Interview with Myrlie Evers
QUESTION 20
INTERVIEWER:

OK, SO I WANT YOU TO TALK ABOUT YOUR, YOUR HUSBAND'S ROLE, THE ROLE HE PLAYED IN THE TRIAL OF EMMETT TILL IN HELPING TO GET THE WITNESSES TOGETHER.

Myrlie Evers:

Medgar played a very important role, I feel, in the Emmett Till case. As field secretary for the NAACP a part of his responsibility was to investigate murders.
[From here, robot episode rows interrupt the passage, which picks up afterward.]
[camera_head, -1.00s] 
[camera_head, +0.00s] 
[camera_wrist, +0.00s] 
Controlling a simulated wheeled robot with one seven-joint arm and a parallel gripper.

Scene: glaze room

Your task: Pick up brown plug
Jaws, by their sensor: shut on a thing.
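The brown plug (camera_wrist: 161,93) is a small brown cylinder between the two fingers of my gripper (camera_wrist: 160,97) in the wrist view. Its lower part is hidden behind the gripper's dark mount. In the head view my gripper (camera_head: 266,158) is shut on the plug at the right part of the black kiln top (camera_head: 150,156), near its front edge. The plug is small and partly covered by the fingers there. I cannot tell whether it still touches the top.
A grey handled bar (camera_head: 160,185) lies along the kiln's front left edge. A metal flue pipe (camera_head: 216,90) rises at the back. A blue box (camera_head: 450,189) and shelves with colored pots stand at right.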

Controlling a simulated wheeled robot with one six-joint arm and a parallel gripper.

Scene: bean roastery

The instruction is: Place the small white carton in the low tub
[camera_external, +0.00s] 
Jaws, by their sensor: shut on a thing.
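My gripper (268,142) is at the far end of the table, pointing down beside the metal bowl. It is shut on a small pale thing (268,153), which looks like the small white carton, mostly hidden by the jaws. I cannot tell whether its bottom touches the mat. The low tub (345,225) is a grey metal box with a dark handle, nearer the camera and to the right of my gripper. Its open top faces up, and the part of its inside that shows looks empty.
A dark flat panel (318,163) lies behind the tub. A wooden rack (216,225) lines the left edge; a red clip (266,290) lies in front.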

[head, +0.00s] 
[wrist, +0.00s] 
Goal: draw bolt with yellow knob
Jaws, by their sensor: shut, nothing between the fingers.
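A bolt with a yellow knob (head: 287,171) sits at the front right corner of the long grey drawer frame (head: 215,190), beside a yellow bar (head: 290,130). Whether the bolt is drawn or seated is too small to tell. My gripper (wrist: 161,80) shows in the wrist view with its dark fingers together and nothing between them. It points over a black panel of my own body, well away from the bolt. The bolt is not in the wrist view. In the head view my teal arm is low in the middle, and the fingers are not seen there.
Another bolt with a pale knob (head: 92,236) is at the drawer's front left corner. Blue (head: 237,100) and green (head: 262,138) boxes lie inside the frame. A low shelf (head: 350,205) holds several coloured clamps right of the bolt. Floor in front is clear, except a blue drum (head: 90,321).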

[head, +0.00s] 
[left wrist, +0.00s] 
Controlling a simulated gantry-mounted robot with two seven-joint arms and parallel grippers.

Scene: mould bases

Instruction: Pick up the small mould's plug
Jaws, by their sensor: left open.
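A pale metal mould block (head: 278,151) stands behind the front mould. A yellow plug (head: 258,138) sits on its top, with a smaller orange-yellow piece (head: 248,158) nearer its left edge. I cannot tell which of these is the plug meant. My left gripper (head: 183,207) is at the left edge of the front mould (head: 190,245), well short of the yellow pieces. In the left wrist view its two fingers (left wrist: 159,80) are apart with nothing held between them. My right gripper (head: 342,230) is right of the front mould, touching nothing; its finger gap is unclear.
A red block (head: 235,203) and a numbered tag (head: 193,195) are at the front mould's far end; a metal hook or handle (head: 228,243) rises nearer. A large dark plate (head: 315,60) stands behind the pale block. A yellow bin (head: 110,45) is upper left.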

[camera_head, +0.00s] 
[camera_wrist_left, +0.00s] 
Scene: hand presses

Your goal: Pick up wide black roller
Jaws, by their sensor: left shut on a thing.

He and Amzie Moore and a few others dressed as sharecroppers, would change cars to trucks and what-not, go on the plantations, ask people, go into the communities and ask people information about the murderers or the accused murderers, what had happened, of certainly making contact with the local officials and getting the press out. And it was a very dangerous job at that particular time. Medgar was also responsible, not only for finding witnesses but helping to get them out of town, and I remember one very distinct case where he used a casket, and put a person in a casket, and—in conjunction with a mortuary—and got the person out of town. Out of town, out of the state, across the border, to Tennessee, and then north.

CAMERA CREW MEMBER:

THIS WILL BE TAKE ELEVEN. SPEED. AND MARKING.